Please Stop Making Documentaries About Women’s Trauma Without Their Consent

The women featured in "Sabaya" who were enslaved by ISIS say they never consented to appearing in the doc

A promotional image for the documentary "Sabaya" showing women masked with only their eyes visible
A promotional image for the documentary "Sabaya."
MTV Documentaries

In our post-Me Too era especially, countless documentary films have sought to advocate for women by shining a light on their mistreatment, examining systemic sexism and critiquing the way female celebrities have been torn apart by the media. But what happens when the women whose trauma becomes the central focus of a film decline to participate in it?

According to a New York Times report, that’s the case with Sabaya, a Swedish documentary about the women of Iraq’s Yazidi religious minority who were sexually enslaved by ISIS that earned director Hogir Hirori the award for Best Director of a Foreign Documentary at the Sundance Film Festival. As the publication points out, “Three of the Yazidi women in the documentary told The New York Times that they did not understand what the film’s director, Hogir Hirori, planned to do with the footage or were told that the film would not be accessible in Iraq or Syria. A fourth said she knew he was making a film, but told him she did not want to be in it. A Kurdish-Swedish doctor who helped Yazidi women also made clear that she did not want to appear in the documentary.”

“I told them I do not want to be filmed,” one of the women said. “It’s not good for me. It’s dangerous.”

The film chronicles some of the devastating decisions the women are faced with, including whether they’ll give up their children fathered by the ISIS fighters who raped them in order to return to their community. (The Yazidi community in Iraq does not allow women to bring back children who were fathered by anyone affiliated with ISIS.)

“These are people who were kidnapped at a very young age and who were held as slaves and sexually abused for five years,” Peter Galbraith, a former U.S. ambassador who helped reunite Yazidi women with their children who had been taken away from them, told the publication. “I don’t see how, in those circumstances, they have given informed consent [to appear in the documentary].”

Rape and sexual assault are unbelievably traumatic, and the decision to discuss that trauma publicly is an incredibly personal one. As with any other survivors, the stories of the women in Sabaya should be theirs alone to tell. (You wouldn’t dare talk publicly about someone’s rape without asking them if it’s okay to do so first, so why would you make a documentary about it without obtaining their permission?) And in this case, going against their wishes and telling it without their consent not only denies them agency, it endangers their lives.

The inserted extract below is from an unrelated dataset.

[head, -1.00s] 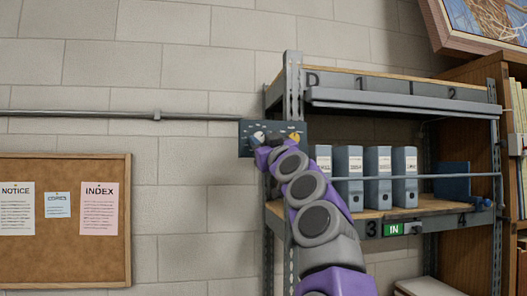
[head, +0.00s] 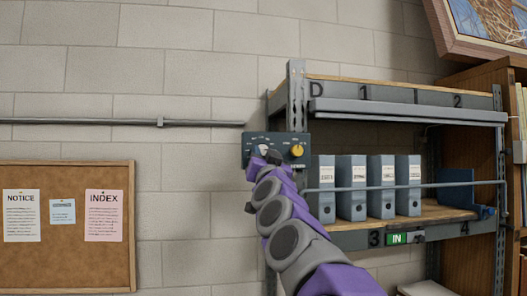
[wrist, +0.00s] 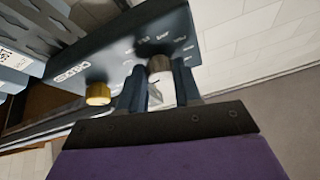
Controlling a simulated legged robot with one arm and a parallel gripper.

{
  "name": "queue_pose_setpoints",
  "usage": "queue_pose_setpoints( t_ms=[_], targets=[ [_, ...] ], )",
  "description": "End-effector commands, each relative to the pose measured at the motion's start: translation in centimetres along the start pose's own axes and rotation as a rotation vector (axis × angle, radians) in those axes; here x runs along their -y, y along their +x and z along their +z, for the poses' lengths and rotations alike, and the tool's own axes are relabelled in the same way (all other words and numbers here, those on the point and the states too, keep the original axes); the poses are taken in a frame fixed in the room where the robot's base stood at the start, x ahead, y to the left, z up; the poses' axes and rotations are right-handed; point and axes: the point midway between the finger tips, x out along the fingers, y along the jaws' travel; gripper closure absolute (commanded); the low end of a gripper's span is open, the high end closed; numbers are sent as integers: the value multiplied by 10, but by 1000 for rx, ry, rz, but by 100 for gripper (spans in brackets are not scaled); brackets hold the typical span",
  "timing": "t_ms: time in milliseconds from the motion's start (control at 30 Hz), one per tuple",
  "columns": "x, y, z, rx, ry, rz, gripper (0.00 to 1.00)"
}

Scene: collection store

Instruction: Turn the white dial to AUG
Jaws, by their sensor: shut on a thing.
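The white dial (head: 262,150) is on the left part of a dark panel (head: 273,138) fixed by the shelf post. My gripper (head: 265,157) reaches up to the panel and is shut on the dial. In the wrist view the dial (wrist: 161,92) sits between the two fingers of my gripper (wrist: 160,88). Small white labels ring the dial, too small and tilted to read for certain. The dial's pointer setting cannot be told. A yellow knob (head: 297,150) is on the same panel to the right, and it also shows in the wrist view (wrist: 98,94).
A metal shelf (head: 405,92) with several grey-blue binders (head: 350,190) stands right of the panel. A pipe (head: 120,122) runs along the wall to the left. A cork board (head: 65,265) hangs at lower left. The wall between is bare.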

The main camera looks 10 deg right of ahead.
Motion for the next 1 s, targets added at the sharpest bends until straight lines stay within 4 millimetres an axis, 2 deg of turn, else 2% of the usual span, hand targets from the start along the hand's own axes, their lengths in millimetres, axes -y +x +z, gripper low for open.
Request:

Even in less severe cases, however, it’s important to respect the wishes of the women whose painful memories are being profited off of by filmmakers. Britney Spears, for example, has spoken out against the slew of recent documentaries about her mental-health crisis and subsequent conservatorship, claiming she finds them to be re-traumatizing and that those responsible for making them are seeking to exploit the most upsetting moments of her life for their own financial gain. Regardless of what their exact circumstances are, women deserve to have control over their own stories, and they shouldn’t feel obligated to open up old wounds for our benefit.